Basically, the first step is generation of heat. This can be done by burning fuel, or by having a controlled nuclear reaction, but it's really all about heat generation.
This heat then converts a fluid (normally ordinary water) from liquid into gas. The process of going from liquid to gas means that the material expands tremendously in volume. This volumetric expansion is the fundamental element which makes this useful - you expand liquid water into steam, and it "pushes" through a turbine, converting the heat into rotational motion.
This rotation then turns a generator, which is essentially (and dramatically oversimplified, mind you) a magnet turning inside a coil of wire, "pushing" electrons along the wires. This electrical flow is what we see as usable power.
That's everything we do today. Virtually all power generation on the planet, even today, is "steam power." I find it fascinating that so many people think that the "Spiderman II" version of power generation makes sense... somehow using "magic wands" to collect energy directly. As of today, it doesn't work that way, and we have no idea how to do things in any other way.
But... by the 23rd century, if we have matter/antimatter reactions driving faster-than-light starships, I'd sure as hell hope we'll have come up with a better approach than "use the m/am reaction to heat water, converting it to steam and turning a turbine to drive a generator set."

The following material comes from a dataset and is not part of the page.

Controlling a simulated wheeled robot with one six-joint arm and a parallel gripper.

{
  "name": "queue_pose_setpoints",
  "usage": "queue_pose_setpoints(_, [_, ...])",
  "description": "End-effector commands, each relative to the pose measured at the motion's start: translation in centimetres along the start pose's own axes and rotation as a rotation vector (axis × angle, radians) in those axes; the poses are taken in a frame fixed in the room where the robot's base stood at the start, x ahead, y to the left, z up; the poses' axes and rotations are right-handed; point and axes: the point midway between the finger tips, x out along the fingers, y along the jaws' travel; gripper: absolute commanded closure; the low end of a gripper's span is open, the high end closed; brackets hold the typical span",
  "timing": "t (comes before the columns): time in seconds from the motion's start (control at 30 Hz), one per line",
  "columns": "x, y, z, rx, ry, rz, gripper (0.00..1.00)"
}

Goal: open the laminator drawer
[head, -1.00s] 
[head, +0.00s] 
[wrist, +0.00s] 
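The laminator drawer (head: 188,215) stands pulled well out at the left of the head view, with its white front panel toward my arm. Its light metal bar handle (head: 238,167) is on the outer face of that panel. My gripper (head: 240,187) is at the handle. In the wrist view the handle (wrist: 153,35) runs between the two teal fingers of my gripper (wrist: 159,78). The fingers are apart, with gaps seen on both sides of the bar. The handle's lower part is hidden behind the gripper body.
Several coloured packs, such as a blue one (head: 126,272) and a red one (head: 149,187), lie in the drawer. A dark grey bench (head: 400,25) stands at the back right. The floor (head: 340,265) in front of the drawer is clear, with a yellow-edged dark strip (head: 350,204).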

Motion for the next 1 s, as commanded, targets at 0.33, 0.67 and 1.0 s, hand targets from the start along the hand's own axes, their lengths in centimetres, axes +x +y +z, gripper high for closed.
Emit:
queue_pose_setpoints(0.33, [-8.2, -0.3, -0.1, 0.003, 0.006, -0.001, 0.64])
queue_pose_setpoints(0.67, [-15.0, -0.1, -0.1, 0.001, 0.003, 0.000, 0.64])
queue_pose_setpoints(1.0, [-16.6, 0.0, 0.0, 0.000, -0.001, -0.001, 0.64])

The "plumbing" you see in the Hornet is there because that ship is carrying steam through those pipes. The shut-off valves you see are there to block or open paths for steam to flow through, or for liquid water to flow through, or for lubrication to the turbine and generator bearings.

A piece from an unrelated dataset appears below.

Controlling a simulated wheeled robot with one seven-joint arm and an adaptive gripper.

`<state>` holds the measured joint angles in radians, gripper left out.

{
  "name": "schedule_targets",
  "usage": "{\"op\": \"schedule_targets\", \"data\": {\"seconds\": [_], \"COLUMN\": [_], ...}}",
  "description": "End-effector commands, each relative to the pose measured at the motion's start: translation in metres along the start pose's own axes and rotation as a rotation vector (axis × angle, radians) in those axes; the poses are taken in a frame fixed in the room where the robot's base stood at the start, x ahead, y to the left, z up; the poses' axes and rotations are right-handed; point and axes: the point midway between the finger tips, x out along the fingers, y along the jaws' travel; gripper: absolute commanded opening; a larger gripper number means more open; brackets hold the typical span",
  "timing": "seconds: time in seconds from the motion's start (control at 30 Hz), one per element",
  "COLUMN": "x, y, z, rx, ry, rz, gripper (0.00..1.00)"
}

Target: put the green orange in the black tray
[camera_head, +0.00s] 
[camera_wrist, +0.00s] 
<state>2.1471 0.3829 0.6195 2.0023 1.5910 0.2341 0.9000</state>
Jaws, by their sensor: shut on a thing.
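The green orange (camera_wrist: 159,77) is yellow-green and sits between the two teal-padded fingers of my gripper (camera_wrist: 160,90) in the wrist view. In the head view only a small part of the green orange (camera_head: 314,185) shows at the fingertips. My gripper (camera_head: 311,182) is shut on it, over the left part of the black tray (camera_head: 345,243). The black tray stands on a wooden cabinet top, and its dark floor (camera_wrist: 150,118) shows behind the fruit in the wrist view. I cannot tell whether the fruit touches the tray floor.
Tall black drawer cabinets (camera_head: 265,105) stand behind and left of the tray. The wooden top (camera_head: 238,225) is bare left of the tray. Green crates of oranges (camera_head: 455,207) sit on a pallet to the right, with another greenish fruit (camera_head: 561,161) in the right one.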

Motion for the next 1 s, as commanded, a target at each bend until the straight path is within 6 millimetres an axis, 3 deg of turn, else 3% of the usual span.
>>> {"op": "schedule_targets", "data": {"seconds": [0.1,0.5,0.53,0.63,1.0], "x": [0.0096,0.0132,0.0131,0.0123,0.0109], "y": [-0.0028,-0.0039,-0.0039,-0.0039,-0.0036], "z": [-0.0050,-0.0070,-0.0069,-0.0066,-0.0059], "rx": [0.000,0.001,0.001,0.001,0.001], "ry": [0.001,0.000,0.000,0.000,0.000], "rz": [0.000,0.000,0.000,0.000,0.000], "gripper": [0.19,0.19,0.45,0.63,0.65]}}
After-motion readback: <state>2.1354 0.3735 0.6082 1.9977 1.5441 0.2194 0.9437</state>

If you accept a modern model of what an engine room should look like, you're accepting that this ship runs on steam power, at FTL speeds.

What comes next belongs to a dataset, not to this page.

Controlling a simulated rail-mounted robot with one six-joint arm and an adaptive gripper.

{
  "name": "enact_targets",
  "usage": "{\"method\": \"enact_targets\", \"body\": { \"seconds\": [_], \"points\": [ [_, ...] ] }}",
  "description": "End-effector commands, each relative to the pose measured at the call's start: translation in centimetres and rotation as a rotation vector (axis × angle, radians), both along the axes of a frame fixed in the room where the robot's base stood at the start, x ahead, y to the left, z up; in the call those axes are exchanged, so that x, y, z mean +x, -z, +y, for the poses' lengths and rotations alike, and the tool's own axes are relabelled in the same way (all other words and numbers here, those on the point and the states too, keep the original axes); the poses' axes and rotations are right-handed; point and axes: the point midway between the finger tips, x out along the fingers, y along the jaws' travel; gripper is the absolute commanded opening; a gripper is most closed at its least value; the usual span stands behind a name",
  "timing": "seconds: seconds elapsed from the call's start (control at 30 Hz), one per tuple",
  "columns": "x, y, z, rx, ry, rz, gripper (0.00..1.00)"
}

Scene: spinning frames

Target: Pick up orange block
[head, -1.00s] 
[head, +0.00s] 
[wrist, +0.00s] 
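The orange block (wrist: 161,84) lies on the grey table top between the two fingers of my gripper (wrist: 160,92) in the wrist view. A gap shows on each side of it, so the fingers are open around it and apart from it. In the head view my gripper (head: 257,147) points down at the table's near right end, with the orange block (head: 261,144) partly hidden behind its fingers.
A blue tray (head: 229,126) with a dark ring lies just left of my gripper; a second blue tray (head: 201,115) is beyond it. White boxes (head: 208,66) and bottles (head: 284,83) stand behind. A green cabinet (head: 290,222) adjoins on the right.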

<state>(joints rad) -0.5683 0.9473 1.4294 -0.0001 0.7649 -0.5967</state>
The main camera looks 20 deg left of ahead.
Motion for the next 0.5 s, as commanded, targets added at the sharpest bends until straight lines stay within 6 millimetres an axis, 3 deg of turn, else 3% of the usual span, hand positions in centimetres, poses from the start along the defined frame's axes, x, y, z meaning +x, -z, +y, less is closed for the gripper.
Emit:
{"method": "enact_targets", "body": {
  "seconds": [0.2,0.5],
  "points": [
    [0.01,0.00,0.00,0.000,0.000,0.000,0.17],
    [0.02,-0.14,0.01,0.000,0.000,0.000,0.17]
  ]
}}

I find that... dubious, at best.
But the "Abrams-prise" engine room is worse than that. Because the containers, the "plumbing", all that... in the brewery, it's clearly and unambiguously LOW PRESSURE DESIGN. That's the big difference between, say, the Hornet's engine room and the brewery. The modern naval engine room has extreme-high-pressure pressure-vessels, extremely robust "plumbing" and valving and so forth... and pressure gauges and so forth throughout to ensure that people working in there can tell if there's a problem in the steam system.
In the brewery, you have what are essentially unpressurized systems... only subject to "pressure head" due to gravity (and many orders of magnitude lower than that which you see in a steam-based generation system).
SO...
What we see in the "Abram's Enterprise" engine room is a low-pressure tank system, with no heat generation, no lubrication system, just lots of low-pressure fluid-managment hardware. Just big beer casks and "taps" on those "kegs."